§ Aim of the exercise
Check each line of the material below for "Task". Report how many have it, with no other words.

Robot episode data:
▬▬▬▬▬▬

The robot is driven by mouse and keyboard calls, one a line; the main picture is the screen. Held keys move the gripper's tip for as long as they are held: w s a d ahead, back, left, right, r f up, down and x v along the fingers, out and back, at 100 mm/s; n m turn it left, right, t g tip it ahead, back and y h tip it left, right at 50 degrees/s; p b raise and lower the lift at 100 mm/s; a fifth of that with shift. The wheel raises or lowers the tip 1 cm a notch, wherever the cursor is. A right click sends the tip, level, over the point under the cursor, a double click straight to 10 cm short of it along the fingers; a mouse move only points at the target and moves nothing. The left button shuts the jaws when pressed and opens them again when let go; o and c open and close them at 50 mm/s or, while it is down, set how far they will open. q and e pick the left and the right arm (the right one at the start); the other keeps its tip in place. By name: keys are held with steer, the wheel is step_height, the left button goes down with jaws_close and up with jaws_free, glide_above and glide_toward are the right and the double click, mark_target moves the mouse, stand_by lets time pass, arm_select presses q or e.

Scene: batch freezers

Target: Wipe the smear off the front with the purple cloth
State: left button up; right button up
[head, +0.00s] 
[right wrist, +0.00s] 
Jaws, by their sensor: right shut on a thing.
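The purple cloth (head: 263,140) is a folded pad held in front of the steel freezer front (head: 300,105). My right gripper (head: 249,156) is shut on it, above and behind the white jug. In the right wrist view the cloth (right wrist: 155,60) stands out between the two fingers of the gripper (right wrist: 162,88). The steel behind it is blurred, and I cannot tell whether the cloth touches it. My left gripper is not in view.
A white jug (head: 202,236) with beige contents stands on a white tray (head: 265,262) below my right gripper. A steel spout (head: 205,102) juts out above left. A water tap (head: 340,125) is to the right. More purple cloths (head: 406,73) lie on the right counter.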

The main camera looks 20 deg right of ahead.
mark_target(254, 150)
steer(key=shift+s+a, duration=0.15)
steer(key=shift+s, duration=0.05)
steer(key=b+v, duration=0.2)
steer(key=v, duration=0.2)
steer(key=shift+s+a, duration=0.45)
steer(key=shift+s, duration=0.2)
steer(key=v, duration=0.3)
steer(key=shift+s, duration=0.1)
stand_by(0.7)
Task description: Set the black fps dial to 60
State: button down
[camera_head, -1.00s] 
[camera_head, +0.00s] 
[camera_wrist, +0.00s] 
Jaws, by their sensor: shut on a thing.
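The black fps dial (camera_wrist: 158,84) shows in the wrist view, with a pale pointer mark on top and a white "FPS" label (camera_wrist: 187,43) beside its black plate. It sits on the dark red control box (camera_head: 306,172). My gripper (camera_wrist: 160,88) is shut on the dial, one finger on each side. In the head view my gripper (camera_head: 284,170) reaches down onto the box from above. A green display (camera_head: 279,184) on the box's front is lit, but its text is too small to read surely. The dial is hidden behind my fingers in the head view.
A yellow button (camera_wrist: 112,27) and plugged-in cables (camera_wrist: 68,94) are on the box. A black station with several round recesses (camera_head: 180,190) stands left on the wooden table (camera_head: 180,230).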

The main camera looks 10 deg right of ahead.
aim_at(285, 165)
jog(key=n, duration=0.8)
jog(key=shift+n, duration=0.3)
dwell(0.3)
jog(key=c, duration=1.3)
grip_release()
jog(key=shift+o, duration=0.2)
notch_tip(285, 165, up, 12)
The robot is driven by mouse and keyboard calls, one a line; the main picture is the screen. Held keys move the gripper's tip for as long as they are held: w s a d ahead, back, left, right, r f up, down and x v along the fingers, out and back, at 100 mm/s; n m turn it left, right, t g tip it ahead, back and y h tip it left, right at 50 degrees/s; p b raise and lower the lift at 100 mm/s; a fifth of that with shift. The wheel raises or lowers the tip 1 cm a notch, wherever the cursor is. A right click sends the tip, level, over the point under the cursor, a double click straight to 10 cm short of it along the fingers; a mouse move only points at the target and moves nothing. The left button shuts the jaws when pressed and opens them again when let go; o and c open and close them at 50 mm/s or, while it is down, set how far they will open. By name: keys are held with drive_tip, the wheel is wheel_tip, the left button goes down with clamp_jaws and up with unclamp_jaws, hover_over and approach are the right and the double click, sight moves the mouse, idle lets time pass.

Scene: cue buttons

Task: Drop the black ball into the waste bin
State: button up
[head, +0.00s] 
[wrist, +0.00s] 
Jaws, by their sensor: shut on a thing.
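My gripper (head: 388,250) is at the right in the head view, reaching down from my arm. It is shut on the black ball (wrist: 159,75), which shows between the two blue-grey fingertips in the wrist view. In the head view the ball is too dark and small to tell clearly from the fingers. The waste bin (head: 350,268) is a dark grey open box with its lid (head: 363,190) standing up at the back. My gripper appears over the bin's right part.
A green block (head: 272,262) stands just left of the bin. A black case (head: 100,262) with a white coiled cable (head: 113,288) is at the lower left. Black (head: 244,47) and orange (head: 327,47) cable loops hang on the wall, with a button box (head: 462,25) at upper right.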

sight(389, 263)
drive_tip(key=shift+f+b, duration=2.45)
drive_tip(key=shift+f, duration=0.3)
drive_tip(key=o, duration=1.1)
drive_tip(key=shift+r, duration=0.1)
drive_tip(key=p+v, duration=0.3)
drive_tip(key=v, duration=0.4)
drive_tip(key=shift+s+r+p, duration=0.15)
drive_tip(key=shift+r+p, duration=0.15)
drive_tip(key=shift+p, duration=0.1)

▬▬▬▬▬▬

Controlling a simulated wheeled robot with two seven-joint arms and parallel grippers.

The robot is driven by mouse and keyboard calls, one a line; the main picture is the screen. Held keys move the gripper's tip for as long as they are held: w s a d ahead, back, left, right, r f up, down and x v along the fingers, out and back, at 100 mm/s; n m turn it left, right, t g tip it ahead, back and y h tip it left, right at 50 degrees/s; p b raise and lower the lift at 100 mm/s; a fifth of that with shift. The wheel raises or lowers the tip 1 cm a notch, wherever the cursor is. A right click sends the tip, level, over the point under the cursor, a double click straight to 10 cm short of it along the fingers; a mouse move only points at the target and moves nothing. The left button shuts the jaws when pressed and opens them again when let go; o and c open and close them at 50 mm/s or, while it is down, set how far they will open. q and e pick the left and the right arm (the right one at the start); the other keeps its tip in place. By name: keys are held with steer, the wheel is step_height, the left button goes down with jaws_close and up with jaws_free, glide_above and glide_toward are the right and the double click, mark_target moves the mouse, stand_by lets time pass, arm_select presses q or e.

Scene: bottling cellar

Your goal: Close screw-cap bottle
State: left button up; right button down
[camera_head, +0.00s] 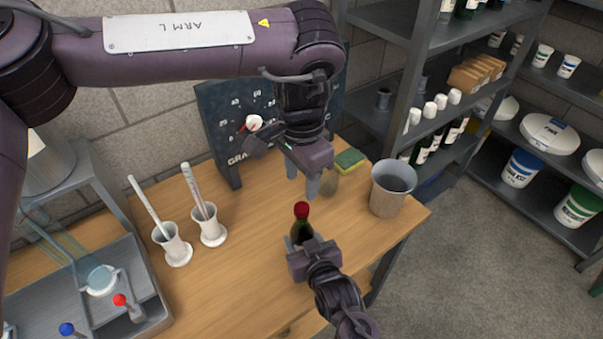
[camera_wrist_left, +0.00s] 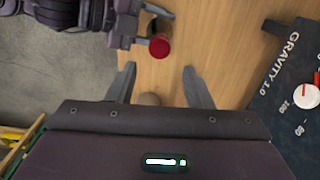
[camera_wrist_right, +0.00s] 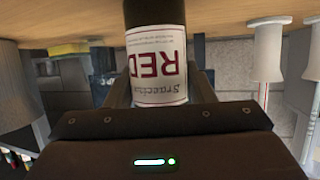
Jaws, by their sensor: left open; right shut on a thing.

▬▬▬▬▬▬

§ Solution
2